Analyst: ACE Will Add $400M Asbestos Reserve
NU Online News Service, June 17, 3:54 p.m. EDT?An investment firm analyst is forecasting that a comprehensive asbestos study planned by Bermuda-based insurer ACE Ltd. will result in a $400 million reserve strengthening, pretax, by the company later this year.[@@]
The company had no immediate comment, but said they would have a response later.
Chris Winans, an equity analyst from New York-based Lehman Brothers, said he reached that conclusion by comparing the ACE upcoming study, which will be the company's second major review of its asbestos reserve situation, with other similar studies already undertaken by ACE's asbestos-exposed competitors.
"Our 2004 estimate assumes a $400 million addition to asbestos reserves later this year," Mr. Winans commented in his research report. "We expect the company will disclose the results of its next study later this year. Our estimated charge represents about 14 percent of its existing gross asbestos reserves of about $2.9 billion."
Mr. Winans acknowledged that as an outsider, he recognizes the difficulty in estimating asbestos losses "when experts inside the companies have not been able to get it right themselves."
But he explained that his own forecast of the $400 million asbestos hit was made by looking at comparable asbestos studies already conducted by ACE competitors: Chubb Corp. in Warren, N.J.; the Chicago-based CNA Financial Corporation; and The St. Paul Companies, now part of The St. Paul Travelers Companies Inc. in St. Paul, Minn.
Mr. Winans said, "What we considered in arriving at our forecast was what ACE's asbestos-exposed competitors did when they conducted their second major reviews of asbestos reserves, which is what ACE is undertaking this year."
In their second major asbestos reserve reviews, Mr. Winans observed, Chubb and CNA Financial each added to reserves by more than 20 percent of their existing gross reserves, while The St. Paul Companies increased its asbestos reserves by about 9 percent of its existing gross reserves.

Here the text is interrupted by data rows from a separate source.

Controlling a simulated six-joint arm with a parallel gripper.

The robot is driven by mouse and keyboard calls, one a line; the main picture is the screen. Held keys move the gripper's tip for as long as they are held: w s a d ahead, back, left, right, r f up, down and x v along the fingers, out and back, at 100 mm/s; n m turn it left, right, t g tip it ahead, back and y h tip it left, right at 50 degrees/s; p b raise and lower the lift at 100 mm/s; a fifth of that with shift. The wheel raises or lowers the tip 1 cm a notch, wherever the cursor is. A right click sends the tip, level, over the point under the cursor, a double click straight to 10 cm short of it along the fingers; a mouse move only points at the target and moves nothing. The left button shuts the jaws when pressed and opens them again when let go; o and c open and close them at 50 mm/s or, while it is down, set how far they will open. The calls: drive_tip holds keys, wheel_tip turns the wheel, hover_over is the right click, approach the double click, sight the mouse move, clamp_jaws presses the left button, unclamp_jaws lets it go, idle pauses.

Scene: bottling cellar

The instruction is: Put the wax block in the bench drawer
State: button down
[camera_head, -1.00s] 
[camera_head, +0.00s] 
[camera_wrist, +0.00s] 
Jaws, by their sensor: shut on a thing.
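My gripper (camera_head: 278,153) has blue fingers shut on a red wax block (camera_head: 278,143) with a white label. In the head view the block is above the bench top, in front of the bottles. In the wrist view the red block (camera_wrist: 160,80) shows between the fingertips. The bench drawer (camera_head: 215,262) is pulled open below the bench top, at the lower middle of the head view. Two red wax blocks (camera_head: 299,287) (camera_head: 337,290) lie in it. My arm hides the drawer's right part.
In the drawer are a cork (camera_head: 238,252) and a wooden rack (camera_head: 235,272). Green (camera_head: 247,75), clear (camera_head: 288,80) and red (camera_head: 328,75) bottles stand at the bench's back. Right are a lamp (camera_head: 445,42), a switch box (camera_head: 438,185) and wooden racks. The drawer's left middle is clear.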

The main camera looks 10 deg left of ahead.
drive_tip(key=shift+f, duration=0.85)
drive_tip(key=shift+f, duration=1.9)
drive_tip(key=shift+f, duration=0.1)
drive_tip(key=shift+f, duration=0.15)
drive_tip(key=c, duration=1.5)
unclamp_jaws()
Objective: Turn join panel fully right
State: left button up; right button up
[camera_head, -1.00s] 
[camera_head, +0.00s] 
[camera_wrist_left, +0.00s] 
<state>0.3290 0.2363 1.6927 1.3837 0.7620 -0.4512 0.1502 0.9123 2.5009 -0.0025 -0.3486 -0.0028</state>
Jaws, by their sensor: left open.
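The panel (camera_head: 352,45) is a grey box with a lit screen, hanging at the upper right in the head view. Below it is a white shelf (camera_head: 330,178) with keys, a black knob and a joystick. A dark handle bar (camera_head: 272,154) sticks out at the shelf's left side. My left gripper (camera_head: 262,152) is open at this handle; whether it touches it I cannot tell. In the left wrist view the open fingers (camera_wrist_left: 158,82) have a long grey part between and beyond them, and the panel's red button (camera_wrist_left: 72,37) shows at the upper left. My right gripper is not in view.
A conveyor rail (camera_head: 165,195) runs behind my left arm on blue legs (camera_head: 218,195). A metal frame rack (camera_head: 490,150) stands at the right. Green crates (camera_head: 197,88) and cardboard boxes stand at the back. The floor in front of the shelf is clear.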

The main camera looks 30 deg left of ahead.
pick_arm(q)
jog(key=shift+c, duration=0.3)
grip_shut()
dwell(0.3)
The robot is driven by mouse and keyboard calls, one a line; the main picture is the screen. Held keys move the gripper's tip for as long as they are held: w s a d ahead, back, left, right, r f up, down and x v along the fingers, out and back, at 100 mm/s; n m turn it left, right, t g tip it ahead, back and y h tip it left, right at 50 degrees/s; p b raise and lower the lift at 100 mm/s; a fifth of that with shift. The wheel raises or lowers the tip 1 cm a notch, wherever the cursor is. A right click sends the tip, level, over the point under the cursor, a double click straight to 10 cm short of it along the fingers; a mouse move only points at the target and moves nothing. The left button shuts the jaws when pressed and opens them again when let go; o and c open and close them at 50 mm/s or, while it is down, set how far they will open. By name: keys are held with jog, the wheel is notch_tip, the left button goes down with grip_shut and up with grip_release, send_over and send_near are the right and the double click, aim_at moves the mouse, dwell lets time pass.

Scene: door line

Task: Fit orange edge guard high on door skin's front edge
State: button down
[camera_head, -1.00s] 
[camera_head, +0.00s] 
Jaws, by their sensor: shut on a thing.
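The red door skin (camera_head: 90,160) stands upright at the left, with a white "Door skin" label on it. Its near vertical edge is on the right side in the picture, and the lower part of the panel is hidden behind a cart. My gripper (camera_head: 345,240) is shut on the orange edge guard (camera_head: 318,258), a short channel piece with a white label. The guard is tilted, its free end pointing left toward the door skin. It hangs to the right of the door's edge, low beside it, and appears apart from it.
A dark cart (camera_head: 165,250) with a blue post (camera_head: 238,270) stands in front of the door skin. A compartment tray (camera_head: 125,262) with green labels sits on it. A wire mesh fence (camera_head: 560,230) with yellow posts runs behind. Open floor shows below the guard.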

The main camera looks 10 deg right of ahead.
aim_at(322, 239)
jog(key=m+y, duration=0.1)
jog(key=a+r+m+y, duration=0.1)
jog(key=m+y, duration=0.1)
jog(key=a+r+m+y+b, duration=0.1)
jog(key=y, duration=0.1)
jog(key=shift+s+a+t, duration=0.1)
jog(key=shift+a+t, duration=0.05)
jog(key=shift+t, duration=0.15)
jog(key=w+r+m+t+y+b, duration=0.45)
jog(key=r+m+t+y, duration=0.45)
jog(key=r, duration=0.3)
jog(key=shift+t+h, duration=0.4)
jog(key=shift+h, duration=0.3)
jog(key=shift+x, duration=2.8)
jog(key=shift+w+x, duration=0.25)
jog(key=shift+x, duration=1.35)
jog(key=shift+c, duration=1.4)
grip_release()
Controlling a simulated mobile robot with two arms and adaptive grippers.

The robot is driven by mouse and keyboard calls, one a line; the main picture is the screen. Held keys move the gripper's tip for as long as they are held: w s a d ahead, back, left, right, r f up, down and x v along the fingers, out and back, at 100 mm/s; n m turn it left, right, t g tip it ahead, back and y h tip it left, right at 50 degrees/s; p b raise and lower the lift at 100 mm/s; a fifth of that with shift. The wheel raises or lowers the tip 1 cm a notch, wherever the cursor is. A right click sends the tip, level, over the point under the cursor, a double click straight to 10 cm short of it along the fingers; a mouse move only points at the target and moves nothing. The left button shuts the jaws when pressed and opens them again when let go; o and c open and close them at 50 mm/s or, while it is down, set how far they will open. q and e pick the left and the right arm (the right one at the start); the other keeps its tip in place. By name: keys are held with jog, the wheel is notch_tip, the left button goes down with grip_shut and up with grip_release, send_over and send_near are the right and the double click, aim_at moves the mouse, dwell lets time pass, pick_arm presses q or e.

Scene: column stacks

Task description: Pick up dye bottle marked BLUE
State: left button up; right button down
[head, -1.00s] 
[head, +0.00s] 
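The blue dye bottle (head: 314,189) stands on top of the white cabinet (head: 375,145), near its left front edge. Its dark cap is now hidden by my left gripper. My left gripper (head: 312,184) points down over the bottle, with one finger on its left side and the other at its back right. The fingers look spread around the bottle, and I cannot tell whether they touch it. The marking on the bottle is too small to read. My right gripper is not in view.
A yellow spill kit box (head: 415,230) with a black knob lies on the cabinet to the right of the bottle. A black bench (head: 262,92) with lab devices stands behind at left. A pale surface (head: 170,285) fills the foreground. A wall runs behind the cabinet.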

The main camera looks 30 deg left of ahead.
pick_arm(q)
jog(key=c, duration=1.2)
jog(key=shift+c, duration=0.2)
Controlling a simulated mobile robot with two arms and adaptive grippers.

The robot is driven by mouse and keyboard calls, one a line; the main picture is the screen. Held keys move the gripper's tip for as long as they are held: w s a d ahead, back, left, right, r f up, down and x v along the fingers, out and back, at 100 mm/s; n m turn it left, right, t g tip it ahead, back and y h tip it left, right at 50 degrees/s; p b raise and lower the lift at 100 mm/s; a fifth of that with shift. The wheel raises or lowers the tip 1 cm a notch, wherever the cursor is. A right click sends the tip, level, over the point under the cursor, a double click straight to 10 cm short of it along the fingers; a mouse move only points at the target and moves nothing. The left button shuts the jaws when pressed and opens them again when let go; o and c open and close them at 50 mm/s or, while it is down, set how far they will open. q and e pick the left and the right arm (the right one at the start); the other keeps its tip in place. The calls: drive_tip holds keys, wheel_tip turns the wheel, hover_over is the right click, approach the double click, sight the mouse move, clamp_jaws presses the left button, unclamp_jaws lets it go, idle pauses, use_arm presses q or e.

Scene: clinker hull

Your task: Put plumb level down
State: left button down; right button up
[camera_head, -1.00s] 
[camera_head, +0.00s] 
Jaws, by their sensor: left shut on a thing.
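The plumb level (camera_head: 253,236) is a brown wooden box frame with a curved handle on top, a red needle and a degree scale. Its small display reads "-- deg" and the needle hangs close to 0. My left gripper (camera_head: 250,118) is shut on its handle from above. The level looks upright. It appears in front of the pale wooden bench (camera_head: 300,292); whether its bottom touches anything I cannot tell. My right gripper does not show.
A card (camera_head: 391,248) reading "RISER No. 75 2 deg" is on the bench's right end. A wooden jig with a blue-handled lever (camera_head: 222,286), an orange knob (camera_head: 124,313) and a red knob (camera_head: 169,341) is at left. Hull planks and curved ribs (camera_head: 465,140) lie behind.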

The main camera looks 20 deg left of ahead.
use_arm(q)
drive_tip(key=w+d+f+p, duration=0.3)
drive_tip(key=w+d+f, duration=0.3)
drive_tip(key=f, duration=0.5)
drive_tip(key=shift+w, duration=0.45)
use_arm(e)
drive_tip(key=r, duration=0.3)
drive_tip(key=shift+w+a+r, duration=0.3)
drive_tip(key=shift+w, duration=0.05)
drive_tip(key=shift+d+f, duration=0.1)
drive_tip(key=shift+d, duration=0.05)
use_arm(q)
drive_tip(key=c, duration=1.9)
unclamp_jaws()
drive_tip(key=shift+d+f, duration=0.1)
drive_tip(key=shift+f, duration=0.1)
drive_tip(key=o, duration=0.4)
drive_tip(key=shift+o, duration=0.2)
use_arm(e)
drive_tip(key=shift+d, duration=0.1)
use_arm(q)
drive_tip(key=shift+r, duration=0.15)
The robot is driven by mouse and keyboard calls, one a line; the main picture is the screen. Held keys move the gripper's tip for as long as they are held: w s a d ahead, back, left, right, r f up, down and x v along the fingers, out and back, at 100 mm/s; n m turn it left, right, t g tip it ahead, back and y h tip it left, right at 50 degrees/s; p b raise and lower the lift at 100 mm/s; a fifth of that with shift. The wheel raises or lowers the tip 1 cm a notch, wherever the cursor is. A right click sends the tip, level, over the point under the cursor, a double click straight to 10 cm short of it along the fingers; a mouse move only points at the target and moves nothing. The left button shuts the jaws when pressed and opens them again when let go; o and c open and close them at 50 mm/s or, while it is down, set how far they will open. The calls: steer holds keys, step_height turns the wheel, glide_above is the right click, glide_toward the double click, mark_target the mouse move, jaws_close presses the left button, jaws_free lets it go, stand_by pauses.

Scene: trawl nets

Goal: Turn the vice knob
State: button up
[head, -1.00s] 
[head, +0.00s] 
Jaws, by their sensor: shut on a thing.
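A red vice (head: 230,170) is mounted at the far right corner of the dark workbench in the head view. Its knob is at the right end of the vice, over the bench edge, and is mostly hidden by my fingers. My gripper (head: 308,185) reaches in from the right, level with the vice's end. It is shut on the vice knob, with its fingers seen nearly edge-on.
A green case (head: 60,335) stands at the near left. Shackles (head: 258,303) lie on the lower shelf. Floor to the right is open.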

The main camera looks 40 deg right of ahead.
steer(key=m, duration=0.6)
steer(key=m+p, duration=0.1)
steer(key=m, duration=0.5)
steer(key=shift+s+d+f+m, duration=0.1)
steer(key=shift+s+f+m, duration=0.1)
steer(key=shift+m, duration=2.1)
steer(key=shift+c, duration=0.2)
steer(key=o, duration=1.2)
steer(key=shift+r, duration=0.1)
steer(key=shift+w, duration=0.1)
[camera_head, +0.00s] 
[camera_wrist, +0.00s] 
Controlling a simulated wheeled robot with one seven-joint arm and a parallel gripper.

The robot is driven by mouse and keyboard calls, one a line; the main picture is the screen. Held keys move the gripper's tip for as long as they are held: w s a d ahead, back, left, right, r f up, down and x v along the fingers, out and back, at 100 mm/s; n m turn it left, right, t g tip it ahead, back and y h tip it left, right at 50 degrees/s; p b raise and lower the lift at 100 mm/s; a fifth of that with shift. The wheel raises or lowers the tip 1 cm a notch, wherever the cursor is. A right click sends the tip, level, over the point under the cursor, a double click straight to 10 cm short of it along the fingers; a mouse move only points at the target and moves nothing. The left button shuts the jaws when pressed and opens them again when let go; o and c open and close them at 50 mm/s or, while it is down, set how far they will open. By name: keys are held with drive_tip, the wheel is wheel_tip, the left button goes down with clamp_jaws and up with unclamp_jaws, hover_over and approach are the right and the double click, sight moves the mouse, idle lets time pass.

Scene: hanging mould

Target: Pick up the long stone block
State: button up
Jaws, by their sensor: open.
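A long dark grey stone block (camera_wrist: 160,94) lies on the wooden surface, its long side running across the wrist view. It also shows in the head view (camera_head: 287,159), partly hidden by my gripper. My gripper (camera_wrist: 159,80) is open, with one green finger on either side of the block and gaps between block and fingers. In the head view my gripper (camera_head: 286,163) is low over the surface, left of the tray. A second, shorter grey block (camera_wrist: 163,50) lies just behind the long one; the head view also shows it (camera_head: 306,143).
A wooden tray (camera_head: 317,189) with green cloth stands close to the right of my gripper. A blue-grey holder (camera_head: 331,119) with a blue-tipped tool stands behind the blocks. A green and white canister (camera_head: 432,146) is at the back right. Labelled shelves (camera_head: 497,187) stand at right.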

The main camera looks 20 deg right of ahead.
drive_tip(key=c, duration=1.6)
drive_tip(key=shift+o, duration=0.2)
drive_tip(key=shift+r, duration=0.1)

Examining these results, Mr. Winans said, "We think ACE's exposure lies somewhere in the middle, as St. Paul Travelers had already settled its largest asbestos exposure, while Chubb and CNA were adding to much smaller bases of existing asbestos reserves than ACE will be."
ACE took on an asbestos exposure with its purchase of Westchester Specialty in 1998, as well as the property-casualty business of CIGNA in 1999, with most of the asbestos liabilities coming from CIGNA's balance sheet. ACE had bought reinsurance against asbestos losses from National Indemnity at the time of the acquisition, but it was exhausted with ACE's 2002 asbestos reserve boost.